“But those who exalt themselves will be humbled, and those who humble themselves will be exalted.”
It was, indeed, a very lofty position.
I mean, I’ve never yet been able to walk level with this four foot fence (after first crawling through the opening under the arch, the ceiling of which I can’t reach properly without a stool at grape harvest).
I felt very high and mighty, let me tell you. I was on top of the world!
Well, on top of my garden, anyway.
But truth be told, it was a false rise to power. If it weren’t for all that snow, I’d never be prancing around at that elevation. It was temporary – and very likely the only time I’d be able to perform such a feat, as it hadn’t happened before in the 25 years I’ve been gardening here.
So if I started throwing my weight about, lording it over my pets or neighbours or family, strutting my stuff as the new resident super power, it would be mighty silly.
I know where I belong.
At ground level.
But the idea of this tall tale got me to thinking.
How foolish, to pretend to be something I’m not. To twist any small advantage over someone else. To put myself forward, to jostle for position, to struggle and connive for some sort of leg up in the competition. To spit off about my rights.
It’s not that God doesn’t like the concept of lifting us up to His level – because His grace does that over and over.
It’s that He wants to do the heavy lifting.
Just let that sink in for a bit.
God’s Word is chock full of stories of using the underdog, elevating the insignificant, honouring the downtrodden. He has made shepherd boys kings, and called farmers and peasants as prophets. He has honoured a poor widow’s gift, multiplied a foreign woman’s oil, and included a prostitute’s name in the genealogy of His Son. He chooses – nay, He delights in choosing the feeble, the frail, the fearful, the forgotten ones to accomplish His amazing plans for redemption.
But those who lord it over others, exalt their feet above the level of those who are down to earth, those He not only chooses not to use, but actively opposes.
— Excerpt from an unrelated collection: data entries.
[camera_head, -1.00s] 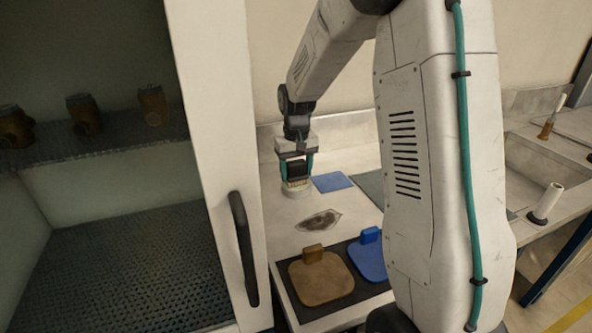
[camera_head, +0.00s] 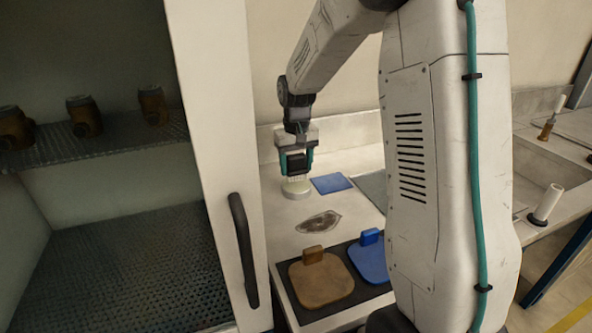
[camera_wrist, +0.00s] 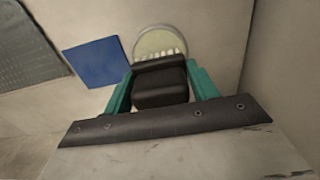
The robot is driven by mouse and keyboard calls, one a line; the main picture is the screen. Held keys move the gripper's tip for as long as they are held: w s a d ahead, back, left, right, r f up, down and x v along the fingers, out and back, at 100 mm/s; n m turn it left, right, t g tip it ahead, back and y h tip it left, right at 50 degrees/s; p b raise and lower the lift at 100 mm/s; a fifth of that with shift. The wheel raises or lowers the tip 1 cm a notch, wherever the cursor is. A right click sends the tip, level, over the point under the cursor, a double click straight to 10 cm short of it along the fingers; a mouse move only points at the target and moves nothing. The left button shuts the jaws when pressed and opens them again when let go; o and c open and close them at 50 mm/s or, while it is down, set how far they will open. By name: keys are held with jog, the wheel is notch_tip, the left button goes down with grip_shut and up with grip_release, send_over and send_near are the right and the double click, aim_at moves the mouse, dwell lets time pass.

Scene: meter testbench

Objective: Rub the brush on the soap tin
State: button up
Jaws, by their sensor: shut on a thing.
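My gripper (camera_head: 296,163) is shut on a black brush (camera_head: 296,161) with pale bristles pointing down; the brush also shows between the teal fingers in the wrist view (camera_wrist: 160,84). The soap tin (camera_head: 296,189) is a round, low, pale tin on the counter, right under the brush; it shows beyond the brush in the wrist view (camera_wrist: 158,40). The bristles overlap the tin in both views. I cannot tell whether they touch its contents. The brush hides part of the tin.
A blue cloth (camera_head: 331,183) lies right of the tin. A dark stain (camera_head: 318,222) marks the counter in front. A brown paddle-like piece (camera_head: 321,279) and a blue one (camera_head: 371,259) lie on a black mat. An open cabinet door (camera_head: 222,150) stands at left. A sink (camera_head: 550,170) is at right.

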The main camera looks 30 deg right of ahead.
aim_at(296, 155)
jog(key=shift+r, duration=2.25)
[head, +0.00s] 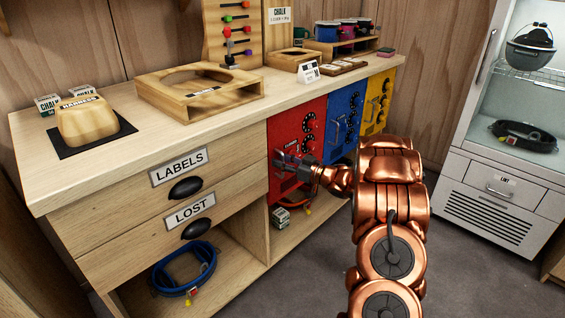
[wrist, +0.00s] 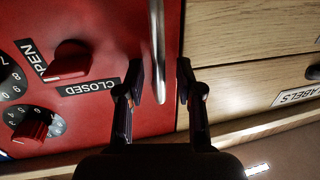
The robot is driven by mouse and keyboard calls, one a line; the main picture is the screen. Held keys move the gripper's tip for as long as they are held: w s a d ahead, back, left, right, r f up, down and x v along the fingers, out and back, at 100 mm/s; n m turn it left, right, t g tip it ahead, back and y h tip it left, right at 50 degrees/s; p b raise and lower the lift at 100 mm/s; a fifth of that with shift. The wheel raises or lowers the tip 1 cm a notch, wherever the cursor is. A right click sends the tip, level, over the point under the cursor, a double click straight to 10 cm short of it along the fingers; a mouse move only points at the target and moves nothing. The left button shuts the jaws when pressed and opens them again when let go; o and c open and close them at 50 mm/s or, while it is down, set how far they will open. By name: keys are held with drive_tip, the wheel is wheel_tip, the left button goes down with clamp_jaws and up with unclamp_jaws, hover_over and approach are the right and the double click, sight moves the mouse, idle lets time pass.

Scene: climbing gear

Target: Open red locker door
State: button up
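The red locker door (head: 283,130) is in the cabinet front, left of the blue door, and looks shut. In the wrist view the red door (wrist: 100,25) fills the left half, with a vertical metal bar handle (wrist: 157,40) near its edge. A red knob (wrist: 68,62) sits between the OPEN and CLOSED labels; which one it points to is unclear. A red dial knob (wrist: 32,125) with numbers is beside it. My gripper (wrist: 160,82) is open, with a finger on each side of the handle and gaps visible. In the head view my gripper (head: 290,163) partly covers the door.
A blue door (head: 343,115) and yellow door (head: 378,100) adjoin on the right. The LABELS drawer (head: 220,165) and LOST drawer (head: 235,205) are on the left. An open shelf below holds a blue harness (head: 185,272). Floor to the right is clear before a white glass-fronted cabinet (head: 495,180).

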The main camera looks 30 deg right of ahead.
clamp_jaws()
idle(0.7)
If Jesus, who commanded millions of angels, could lower Himself to ‘street level’ – well, who are we to feel we have any right to get all high and mighty?
If God wants you set on a pedestal, allow Him the privilege of setting you there.
Meanwhile, keep your feet on solid ground in the footsteps of the Rabbi whose feet were never too proud to go where He was needed most.
Stay humble with me?
Father, how wonderful of You to reach down and pick us up out of the dust! Remind us of the beauty and purity of Jesus’ humility, and teach us to emulate it daily. Amen.